## Exercise prompt
Please quote every line word for word.

--------

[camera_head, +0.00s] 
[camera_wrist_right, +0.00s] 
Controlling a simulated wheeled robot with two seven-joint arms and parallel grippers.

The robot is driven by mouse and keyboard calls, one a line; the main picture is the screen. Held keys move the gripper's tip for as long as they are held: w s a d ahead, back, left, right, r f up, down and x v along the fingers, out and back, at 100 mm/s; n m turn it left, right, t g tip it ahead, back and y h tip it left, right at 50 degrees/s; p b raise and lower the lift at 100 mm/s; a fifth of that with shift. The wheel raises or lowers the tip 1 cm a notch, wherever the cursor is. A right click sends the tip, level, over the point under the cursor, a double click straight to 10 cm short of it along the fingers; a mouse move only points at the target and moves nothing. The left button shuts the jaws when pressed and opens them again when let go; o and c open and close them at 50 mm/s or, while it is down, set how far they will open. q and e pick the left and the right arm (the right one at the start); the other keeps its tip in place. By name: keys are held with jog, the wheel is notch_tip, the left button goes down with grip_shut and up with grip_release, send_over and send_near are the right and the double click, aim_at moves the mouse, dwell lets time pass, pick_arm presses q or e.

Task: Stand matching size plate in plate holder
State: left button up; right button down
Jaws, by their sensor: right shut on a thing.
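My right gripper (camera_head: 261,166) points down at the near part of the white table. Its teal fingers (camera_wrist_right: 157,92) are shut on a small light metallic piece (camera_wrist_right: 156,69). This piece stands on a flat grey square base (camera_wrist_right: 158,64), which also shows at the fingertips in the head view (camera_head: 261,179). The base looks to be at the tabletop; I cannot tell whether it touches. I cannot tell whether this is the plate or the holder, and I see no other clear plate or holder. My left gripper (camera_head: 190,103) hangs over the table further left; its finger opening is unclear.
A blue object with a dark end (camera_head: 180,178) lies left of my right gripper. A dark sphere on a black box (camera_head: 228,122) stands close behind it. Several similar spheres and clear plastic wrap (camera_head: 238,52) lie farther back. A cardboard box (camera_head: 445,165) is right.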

--------

## Response below
[camera_head, +0.00s] 
[camera_wrist_right, +0.00s] 
Controlling a simulated wheeled robot with two seven-joint arms and parallel grippers.

The robot is driven by mouse and keyboard calls, one a line; the main picture is the screen. Held keys move the gripper's tip for as long as they are held: w s a d ahead, back, left, right, r f up, down and x v along the fingers, out and back, at 100 mm/s; n m turn it left, right, t g tip it ahead, back and y h tip it left, right at 50 degrees/s; p b raise and lower the lift at 100 mm/s; a fifth of that with shift. The wheel raises or lowers the tip 1 cm a notch, wherever the cursor is. A right click sends the tip, level, over the point under the cursor, a double click straight to 10 cm short of it along the fingers; a mouse move only points at the target and moves nothing. The left button shuts the jaws when pressed and opens them again when let go; o and c open and close them at 50 mm/s or, while it is down, set how far they will open. q and e pick the left and the right arm (the right one at the start); the other keeps its tip in place. By name: keys are held with jog, the wheel is notch_tip, the left button goes down with grip_shut and up with grip_release, send_over and send_near are the right and the double click, aim_at moves the mouse, dwell lets time pass, pick_arm presses q or e.

Task: Stand matching size plate in plate holder
State: left button up; right button down
Jaws, by their sensor: right shut on a thing.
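My right gripper (camera_head: 261,166) points down at the near part of the white table. Its teal fingers (camera_wrist_right: 157,92) are shut on a small light metallic piece (camera_wrist_right: 156,69). This piece stands on a flat grey square base (camera_wrist_right: 158,64), which also shows at the fingertips in the head view (camera_head: 261,179). The base looks to be at the tabletop; I cannot tell whether it touches. I cannot tell whether this is the plate or the holder, and I see no other clear plate or holder. My left gripper (camera_head: 190,103) hangs over the table further left; its finger opening is unclear.
A blue object with a dark end (camera_head: 180,178) lies left of my right gripper. A dark sphere on a black box (camera_head: 228,122) stands close behind it. Several similar spheres and clear plastic wrap (camera_head: 238,52) lie farther back. A cardboard box (camera_head: 445,165) is right.

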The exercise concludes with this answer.